Menem et moi
Ce n’est
pas en politologue -que je ne suis pas- mais à partir des mes connaissances,
sensations et sentiments personnels que je me pencherai après sa disparition sur celui qui fut une icône qui a suffisamment parcouru ma vie pour que je me
penche sur la sienne, alors que celle-ci a pris fin.
La séduction, le foot et le
J’avais beau déjà m’intéresser à la politique, le péronisme ne devait pas m’évoquer grand-chose, et le justicialisme encore moins. Je retenais donc malgré moi l’image de ce winner avec sa blonde vachement plus jeune, chilienne d’origine, je ne l’apprendrais que plus tard. Et la multitude de photos prises en compagnie d’équipes nationales de foot brillantes, qui hébergèrent mon adoré Maradona, ou de stars internationales qui arpentaient enfin les rues de Buenos-Aires.
Raúl Alfonsín, cet austère Radical dépassé par l’hyperinflation, était renvoyé aux oubliettes. Radical c’est social-démocrate en Argentine. Enfin théoriquement. Ils sont affiliés à l’Internationale Socialiste mais c’est un truc qui héberge des tendances de droite, on l’a bien vu avec leur soutien massif à Mauricio Macri. Mais le péronisme aussi, héberge des tendances de droite et de gauche. La différence entre les années Menem et les années Kirchner parle d’elle-même. Je suis moins indulgent que d’autres à l’égard la corruption chez les époux Kirchner, un phénomène les unissant par contre par filiation directe à Menem. C’est compliqué, la politique argentine.

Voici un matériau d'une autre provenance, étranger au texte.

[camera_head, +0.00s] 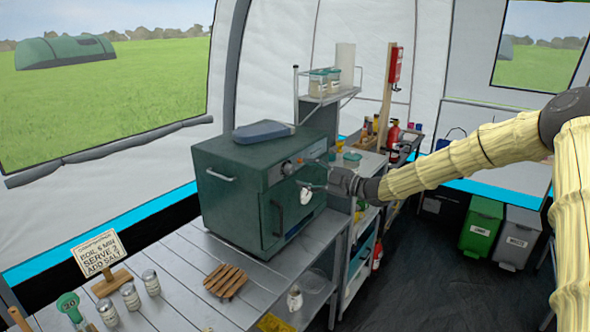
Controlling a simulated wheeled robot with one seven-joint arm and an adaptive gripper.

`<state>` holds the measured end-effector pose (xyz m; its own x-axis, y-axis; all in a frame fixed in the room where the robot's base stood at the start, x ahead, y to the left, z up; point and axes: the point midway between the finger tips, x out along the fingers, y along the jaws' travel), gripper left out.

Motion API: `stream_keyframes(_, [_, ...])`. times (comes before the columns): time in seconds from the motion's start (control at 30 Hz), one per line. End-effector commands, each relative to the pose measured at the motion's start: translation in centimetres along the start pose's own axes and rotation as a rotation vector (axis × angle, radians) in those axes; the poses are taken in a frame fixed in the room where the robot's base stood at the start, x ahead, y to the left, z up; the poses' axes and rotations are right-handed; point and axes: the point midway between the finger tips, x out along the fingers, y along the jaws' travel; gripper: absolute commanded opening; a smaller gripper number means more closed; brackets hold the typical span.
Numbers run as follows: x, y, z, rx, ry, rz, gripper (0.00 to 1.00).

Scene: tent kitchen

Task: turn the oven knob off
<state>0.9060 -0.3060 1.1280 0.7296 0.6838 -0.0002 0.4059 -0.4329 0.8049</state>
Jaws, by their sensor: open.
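A dark green oven (241,186) stands on the slatted metal table, with a blue-grey item lying on its top. Its front faces right and has a control panel along the upper edge and a door with a long handle (278,219) below. My gripper (304,174) is open, in front of the right part of the panel, to the right of the knob. The gripper hides part of the panel and door. I cannot tell whether it touches the oven, or which setting the knob points to.
The metal table (185,262) holds a wooden trivet (226,280), several jars and a sign (101,252) at the front left. A shelf rack with jars (318,83) stands behind the oven. Green (481,228) and grey (517,239) bins stand at right. The dark floor between is clear.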

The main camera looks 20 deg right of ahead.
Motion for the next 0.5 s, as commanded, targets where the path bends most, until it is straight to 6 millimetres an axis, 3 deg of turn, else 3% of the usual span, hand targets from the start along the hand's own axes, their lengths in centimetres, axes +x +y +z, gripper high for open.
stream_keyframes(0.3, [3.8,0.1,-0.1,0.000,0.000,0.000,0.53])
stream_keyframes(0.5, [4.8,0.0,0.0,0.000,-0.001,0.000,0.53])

Et puis ce bon vieux Carlos Saúl devait être la seule figure politique argentine vraiment
connue par moi. Celle-ci incarnait indéniablement une certaine modernité,
modernité confirmée par les cours de géo du Lycée, qui nous apprenaient que
ce pays, en compagnie du Brésil et des quatre dragons asiatiques allait
incontestablement devenir un champion économique. De la croissance et un leader
tape à l’œil, ça ne laisse pas un ado indifférent, et le côté occulte de ce culte à l'argent passe inaperçu.
À l'heure de le découvrir je me dirais quand même qu’il
s’agissait là d’un pays d’opportunités perdues. Énormément plus vaste que l’Espagne
avec un peu moins d’habitants. Plein de ressources naturelles incroyables. Un
des pays les plus riches et attractifs au début du XXème siècle.
Pendant sa présidence il fit de son village de naissance, Anillaco, son Yamoussoucro à lui, le dotant d’infrastructures que jamais un tel bled n’aurait imaginé voir le jour en son sein. Un patelin qui se verra même orné d’une longue piste d’atterrissage pour les jets de la jet-set politico people. Enfin surtout pour les aéronefs du seigneur des lieux lui-même.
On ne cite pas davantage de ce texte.